Burial in Woollen
In some of the burial
registers of our older congregations, the words Woollen, or In Wollen,
appear in the entry recording an interment. This was in accordance with a
stringent enactment which required an entry to he made in the register
that the Act of 1666 (18 and 19 Charles II, c. 4), “for burying in
woollen,” had been duly complied with. It was professedly passed “for the
encouragement of the woollen manufactures, and prevention of the
exportation of moneys for the buying and importing of linen,” and it
enacted that after the 25th March, 1666, no person should be “buried in
any shirt, shift, or sheete other than should be made of wooll onely.” The
provisions of the Act were so strict that even the quilling round the
inside of the coffin and the ligature round the feet of the corpse were
required to be of woollen. The statute, however, was generally disobeyed,
and the penalty could seldom he enforced, because an information could
only be laid by those who were most interested in concealing the offence.
To remedy this, a still more stringent Act was passed in 1678 (30 Charles
II., c. 3),. which obliged the minister who officiated to make an entry in
the register, that an affidavit had been brought to him, within eight days
after the burial, certifying that the requirements of the law had been
fulfilled. “ Who makes affidavit ? “ was the question then asked by the
sexton immediately after the conclusion of the burial service, whereupon
one of the relations came forward, and made the necessary declaration,
which was duly noticed in the register.
The Act was repealed in 1814 (54 George III., c. 108). Many who could
afford to pay the fine did so, rather than observe the law. Mrs.

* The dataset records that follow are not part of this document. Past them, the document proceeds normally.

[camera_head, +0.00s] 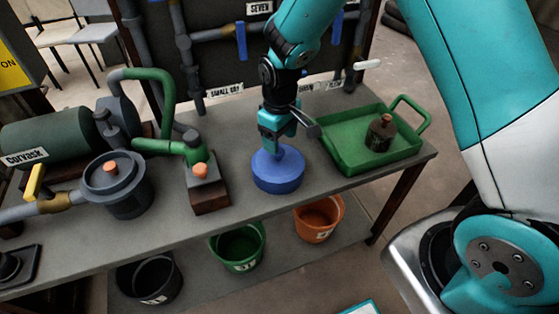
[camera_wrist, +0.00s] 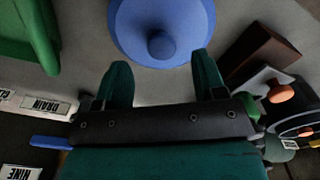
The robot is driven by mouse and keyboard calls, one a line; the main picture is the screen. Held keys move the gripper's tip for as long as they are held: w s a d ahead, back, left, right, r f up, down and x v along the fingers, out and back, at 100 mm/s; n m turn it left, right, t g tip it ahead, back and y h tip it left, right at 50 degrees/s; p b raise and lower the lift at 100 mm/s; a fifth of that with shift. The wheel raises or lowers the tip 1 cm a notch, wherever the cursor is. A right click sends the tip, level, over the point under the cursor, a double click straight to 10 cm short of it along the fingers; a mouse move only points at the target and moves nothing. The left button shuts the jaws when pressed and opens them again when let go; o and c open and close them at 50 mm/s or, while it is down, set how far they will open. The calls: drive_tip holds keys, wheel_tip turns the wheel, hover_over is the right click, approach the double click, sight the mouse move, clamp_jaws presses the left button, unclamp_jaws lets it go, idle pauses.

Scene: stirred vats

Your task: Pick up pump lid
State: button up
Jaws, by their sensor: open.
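The pump lid, as I take it, is a blue round disc (camera_head: 277,178) with a knob on top, lying on the grey bench. In the wrist view the blue lid (camera_wrist: 185,20) is at the top, with its round knob toward the middle. My gripper (camera_head: 278,145) is above the lid, pointing down, and hides part of the knob in the head view. In the wrist view my gripper (camera_wrist: 160,70) is open, its two dark green fingers apart and nothing between them. The knob appears just beyond the fingertips; I cannot tell the exact height gap.
A green tray (camera_head: 345,159) with a small brown bottle (camera_head: 380,133) is right of the lid. Left are a valve block (camera_head: 208,192) with an orange knob and a grey round vessel (camera_head: 118,190). Pipes and labels stand behind. Buckets (camera_head: 238,249) sit on the lower shelf.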

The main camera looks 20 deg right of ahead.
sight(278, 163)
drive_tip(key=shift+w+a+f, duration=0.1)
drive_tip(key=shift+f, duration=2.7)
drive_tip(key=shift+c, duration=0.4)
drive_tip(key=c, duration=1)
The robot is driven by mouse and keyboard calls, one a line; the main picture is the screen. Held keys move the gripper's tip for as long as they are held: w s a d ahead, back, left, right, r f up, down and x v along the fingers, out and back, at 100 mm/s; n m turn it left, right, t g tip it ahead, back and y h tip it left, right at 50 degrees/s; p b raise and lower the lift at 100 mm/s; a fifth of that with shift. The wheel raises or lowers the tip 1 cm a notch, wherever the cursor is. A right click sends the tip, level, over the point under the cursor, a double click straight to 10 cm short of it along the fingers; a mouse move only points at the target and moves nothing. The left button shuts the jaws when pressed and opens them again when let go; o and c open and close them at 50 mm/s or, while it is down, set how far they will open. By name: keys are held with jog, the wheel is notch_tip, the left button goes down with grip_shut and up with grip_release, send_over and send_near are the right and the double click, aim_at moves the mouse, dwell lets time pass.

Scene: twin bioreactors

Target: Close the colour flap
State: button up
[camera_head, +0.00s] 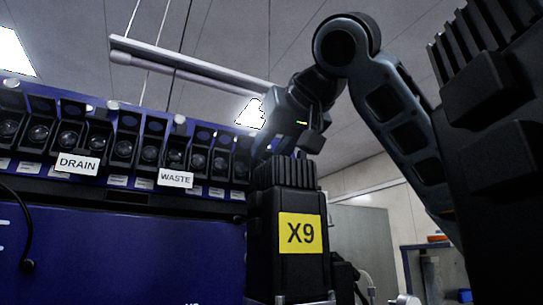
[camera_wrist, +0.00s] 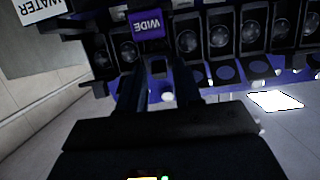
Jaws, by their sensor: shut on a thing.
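A row of dark flaps (camera_head: 123,150) with round glass ports runs along the top of the blue bioreactor (camera_head: 120,250). I see no label reading colour. My gripper (camera_head: 268,140) is at the right end of this row, partly hidden behind the black X9 column. In the wrist view, which looks upside down, my gripper's two fingers (camera_wrist: 158,78) reach to the row beside a blue label reading WIDE (camera_wrist: 148,23). They are shut on a small dark part between them, seemingly a flap's edge. The fingertips are dark, and how far this flap is tilted cannot be made out.
White labels read DRAIN (camera_head: 77,164) and WASTE (camera_head: 175,178); a WATER label (camera_wrist: 40,8) shows in the wrist view. The black column marked X9 (camera_head: 300,233) stands close beside my gripper. A grey rail (camera_head: 190,65) hangs above. A grey cabinet (camera_head: 365,250) stands behind.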

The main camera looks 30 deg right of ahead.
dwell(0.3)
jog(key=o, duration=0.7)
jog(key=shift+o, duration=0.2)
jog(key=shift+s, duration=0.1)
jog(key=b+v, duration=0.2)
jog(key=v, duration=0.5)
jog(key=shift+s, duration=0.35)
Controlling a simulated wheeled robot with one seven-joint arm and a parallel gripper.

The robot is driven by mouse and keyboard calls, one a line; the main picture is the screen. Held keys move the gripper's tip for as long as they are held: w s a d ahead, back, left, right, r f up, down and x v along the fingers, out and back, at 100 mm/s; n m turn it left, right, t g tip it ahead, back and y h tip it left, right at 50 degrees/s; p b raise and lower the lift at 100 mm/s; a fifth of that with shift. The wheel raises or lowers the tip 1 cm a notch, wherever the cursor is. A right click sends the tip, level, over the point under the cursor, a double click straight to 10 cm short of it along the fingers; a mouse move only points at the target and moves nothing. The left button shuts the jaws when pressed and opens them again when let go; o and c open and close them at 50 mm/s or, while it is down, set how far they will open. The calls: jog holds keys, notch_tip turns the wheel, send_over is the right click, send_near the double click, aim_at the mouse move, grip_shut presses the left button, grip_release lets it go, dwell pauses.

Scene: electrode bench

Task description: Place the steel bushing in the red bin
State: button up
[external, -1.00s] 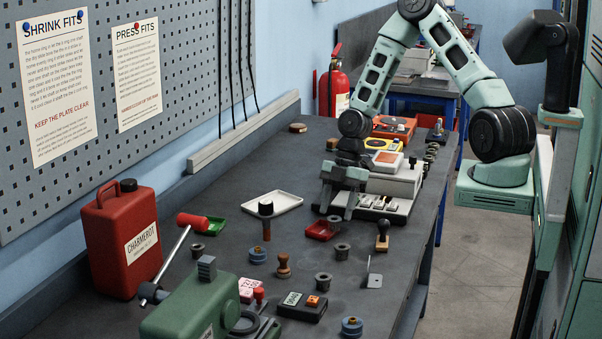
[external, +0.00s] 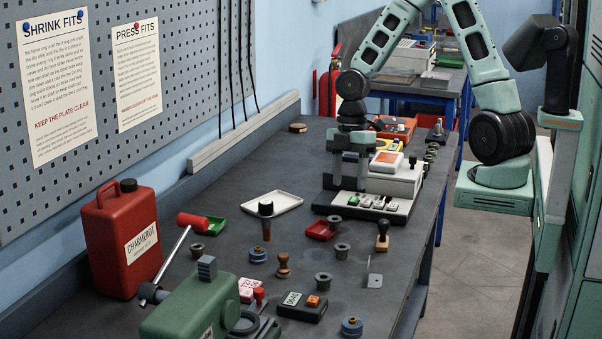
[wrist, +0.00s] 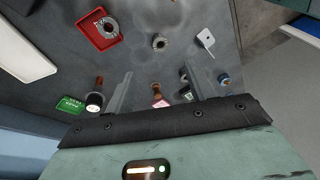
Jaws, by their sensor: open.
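The small red bin (external: 318,232) lies on the dark bench, right of the white tray; it also shows at the upper left of the wrist view (wrist: 88,34). A grey steel bushing (external: 334,221) is at its far right side; in the wrist view the bushing (wrist: 110,29) appears within the bin's outline, toward one end. Whether it rests flat on the floor is unclear. My gripper (external: 349,186) is open and empty, raised above the bench behind the bin. Its spread fingers also show in the wrist view (wrist: 158,72).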

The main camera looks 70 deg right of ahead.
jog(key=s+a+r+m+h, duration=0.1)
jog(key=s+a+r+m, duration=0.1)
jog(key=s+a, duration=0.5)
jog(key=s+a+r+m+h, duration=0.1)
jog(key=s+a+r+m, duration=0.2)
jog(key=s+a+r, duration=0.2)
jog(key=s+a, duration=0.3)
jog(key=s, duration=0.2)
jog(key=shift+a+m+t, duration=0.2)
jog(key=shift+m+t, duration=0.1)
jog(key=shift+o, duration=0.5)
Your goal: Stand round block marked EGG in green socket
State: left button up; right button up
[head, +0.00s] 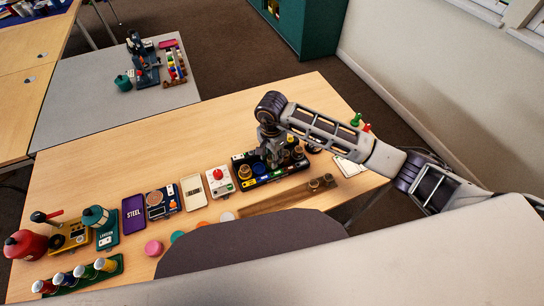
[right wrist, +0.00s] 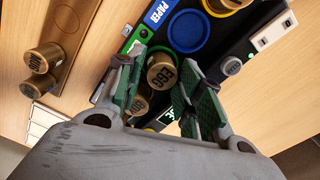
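The round block marked EGG (right wrist: 162,72) is a brass-coloured cylinder with its lettered top toward the right wrist camera. My right gripper (right wrist: 158,88) has its green-padded fingers on either side of it and appears shut on it. A green arc, part of the green socket (right wrist: 153,50), shows just behind the block; whether the block's foot is in it is hidden. In the head view my right gripper (head: 270,150) points down over the black socket tray (head: 268,185). My left gripper is not in view.
The tray has blue (right wrist: 172,32) and yellow sockets; other brass blocks stand on it close to my fingers. A white box with a red knob (head: 217,176) stands left of the tray.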

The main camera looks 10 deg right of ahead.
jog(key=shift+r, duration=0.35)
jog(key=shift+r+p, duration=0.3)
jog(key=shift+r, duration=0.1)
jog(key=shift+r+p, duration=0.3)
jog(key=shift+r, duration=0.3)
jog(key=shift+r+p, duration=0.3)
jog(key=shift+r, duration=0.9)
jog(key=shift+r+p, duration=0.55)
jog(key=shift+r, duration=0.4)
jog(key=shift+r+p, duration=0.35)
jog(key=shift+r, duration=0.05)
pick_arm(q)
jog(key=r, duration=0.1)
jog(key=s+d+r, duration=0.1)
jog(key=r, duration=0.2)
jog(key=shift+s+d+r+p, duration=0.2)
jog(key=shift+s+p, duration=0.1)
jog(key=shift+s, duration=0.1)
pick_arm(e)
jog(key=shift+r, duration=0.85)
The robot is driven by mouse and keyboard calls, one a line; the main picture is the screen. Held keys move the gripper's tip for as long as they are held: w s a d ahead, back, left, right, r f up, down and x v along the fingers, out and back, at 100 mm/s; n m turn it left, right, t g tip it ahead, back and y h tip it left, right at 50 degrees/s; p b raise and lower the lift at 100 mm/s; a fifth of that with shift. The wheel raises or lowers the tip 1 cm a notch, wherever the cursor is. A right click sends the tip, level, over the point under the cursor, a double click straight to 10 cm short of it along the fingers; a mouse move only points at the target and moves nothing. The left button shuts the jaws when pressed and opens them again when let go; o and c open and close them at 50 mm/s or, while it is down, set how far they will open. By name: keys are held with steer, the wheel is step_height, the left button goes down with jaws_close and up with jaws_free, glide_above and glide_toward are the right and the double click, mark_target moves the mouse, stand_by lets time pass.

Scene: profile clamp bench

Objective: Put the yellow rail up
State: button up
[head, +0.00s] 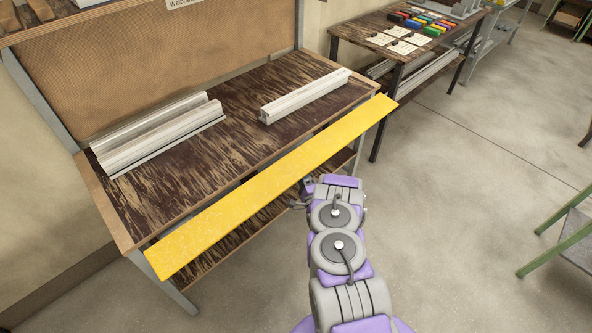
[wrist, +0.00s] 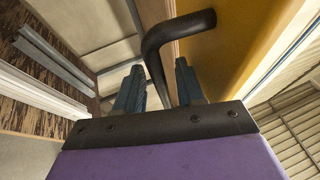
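The yellow rail (head: 275,185) is a long flat yellow board running along the bench's front edge, from lower left to upper right. In the wrist view its yellow face (wrist: 235,45) fills the upper right, and a bent black handle (wrist: 152,50) stands out from it. My gripper (head: 306,190) is at the near side of the rail, around its middle; the arm partly hides the fingers. In the wrist view the two dark fingers of my gripper (wrist: 160,85) are apart, with the handle between them and a small gap showing beside it.
The bench (head: 235,120) has a dark streaked wooden top. Pale profiles (head: 160,135) lie at its left and another profile (head: 305,95) lies toward its right. A second table (head: 365,35) with cards and coloured blocks stands behind right. A green-framed stand (head: 570,240) is at right; floor between is clear.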

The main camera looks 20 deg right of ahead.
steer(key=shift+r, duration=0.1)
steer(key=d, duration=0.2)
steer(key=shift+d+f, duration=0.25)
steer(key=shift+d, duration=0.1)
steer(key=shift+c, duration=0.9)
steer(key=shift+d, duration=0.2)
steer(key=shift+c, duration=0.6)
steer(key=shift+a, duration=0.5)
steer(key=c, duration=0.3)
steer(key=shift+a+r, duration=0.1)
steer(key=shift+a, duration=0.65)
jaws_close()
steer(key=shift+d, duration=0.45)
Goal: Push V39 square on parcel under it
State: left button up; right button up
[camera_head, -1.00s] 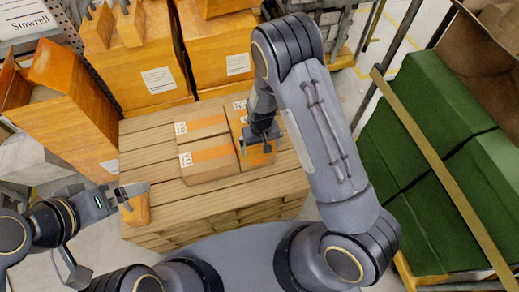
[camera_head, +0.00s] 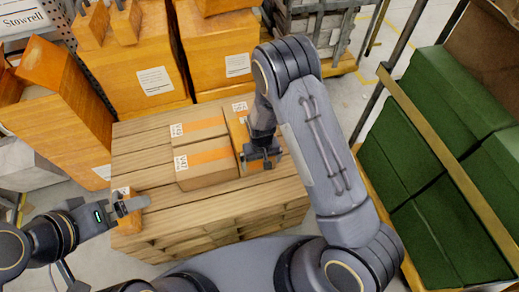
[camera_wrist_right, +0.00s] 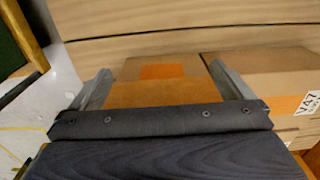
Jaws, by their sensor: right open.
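Tan parcels with orange tape sit on a slatted wooden pallet (camera_head: 165,225). The narrow right-hand parcel (camera_head: 236,122) has a label too small to read surely; it may be V39.
Behind the V47 parcel lies another taped parcel (camera_head: 198,126). Large orange boxes (camera_head: 145,75) stand behind and left of the pallet. Green boxes (camera_head: 425,210) fill a rack at the right, behind a yellow rail (camera_head: 440,150). The pallet's front and right slats are clear.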

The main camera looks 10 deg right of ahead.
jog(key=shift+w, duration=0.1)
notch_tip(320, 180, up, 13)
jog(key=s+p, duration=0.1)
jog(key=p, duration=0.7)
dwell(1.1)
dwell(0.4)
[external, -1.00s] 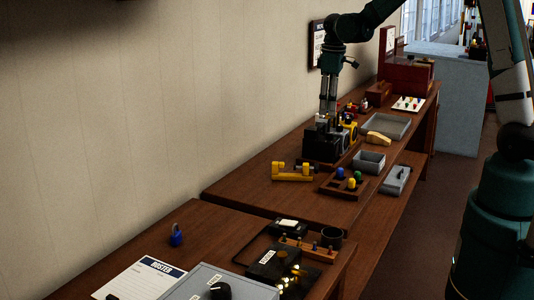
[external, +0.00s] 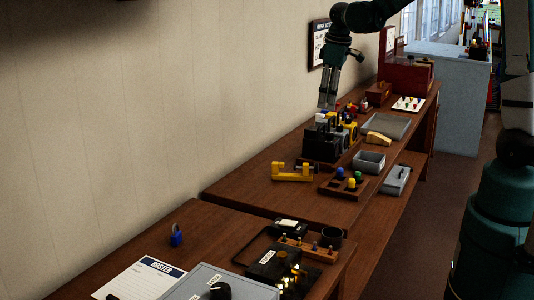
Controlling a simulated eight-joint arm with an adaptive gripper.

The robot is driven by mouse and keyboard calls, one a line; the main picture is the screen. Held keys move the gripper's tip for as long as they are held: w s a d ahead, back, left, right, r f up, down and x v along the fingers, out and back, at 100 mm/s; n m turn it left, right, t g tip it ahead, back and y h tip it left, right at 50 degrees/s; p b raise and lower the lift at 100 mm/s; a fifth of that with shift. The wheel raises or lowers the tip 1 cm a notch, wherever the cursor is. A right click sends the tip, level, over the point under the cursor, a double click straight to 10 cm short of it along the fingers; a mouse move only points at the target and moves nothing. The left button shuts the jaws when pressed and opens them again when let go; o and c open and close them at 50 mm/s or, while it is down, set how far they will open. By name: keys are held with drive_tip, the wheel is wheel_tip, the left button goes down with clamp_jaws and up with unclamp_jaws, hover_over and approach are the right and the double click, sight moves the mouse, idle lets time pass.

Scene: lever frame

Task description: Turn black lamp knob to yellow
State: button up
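A black boxy unit (external: 320,147), which looks like the black lamp, stands on the far bench, with a yellow-and-black unit (external: 350,131) close behind it to the right. A small white-and-blue part shows at the top of the black unit. Its knob is too small to make out, so its setting cannot be told. My gripper (external: 326,104) points down just above the black unit, with a small gap seeming to show between them. Its fingers are long and grey; whether they are apart or shut is unclear.
A yellow bracket (external: 293,172) and a wooden tray with coloured knobs (external: 344,187) stand in front. The near bench holds a blue padlock (external: 176,236) and a grey panel with a black knob (external: 219,290).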

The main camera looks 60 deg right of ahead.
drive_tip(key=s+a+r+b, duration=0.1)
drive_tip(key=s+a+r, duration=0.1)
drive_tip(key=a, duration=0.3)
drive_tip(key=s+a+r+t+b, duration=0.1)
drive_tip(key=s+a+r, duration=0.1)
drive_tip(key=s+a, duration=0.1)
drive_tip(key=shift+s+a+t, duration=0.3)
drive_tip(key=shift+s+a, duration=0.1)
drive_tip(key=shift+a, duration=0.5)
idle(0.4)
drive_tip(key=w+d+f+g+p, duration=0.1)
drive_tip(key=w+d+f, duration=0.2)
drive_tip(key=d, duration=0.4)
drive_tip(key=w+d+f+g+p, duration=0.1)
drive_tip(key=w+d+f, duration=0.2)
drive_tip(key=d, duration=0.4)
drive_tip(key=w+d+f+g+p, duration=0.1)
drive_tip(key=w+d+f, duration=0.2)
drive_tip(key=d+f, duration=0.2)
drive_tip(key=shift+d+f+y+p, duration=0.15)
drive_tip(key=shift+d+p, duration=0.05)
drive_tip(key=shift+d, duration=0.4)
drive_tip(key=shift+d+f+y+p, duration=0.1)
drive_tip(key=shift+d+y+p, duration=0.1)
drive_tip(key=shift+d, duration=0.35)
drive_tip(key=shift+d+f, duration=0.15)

Ann
Oldfield, buried in Westminster Abbey in 1730, was by her express request
wrapped “in a very fine Brussels lace head-dress, a holland shift, with a
tucker, and double ruffles of the same lace, and a pair of new kid gloves,
and was then wrapped in a winding-sheet of fine linen.” Her posthumous
vanity has been immortalised by Pope in the well-known lines:
Odious! in woollen! ’twould a saint provoke
(Were the last words that poor Narcissa spoke);
No, let a charming chintz and Brussels lace
Wrap my cold limbs and shade my lifeless face.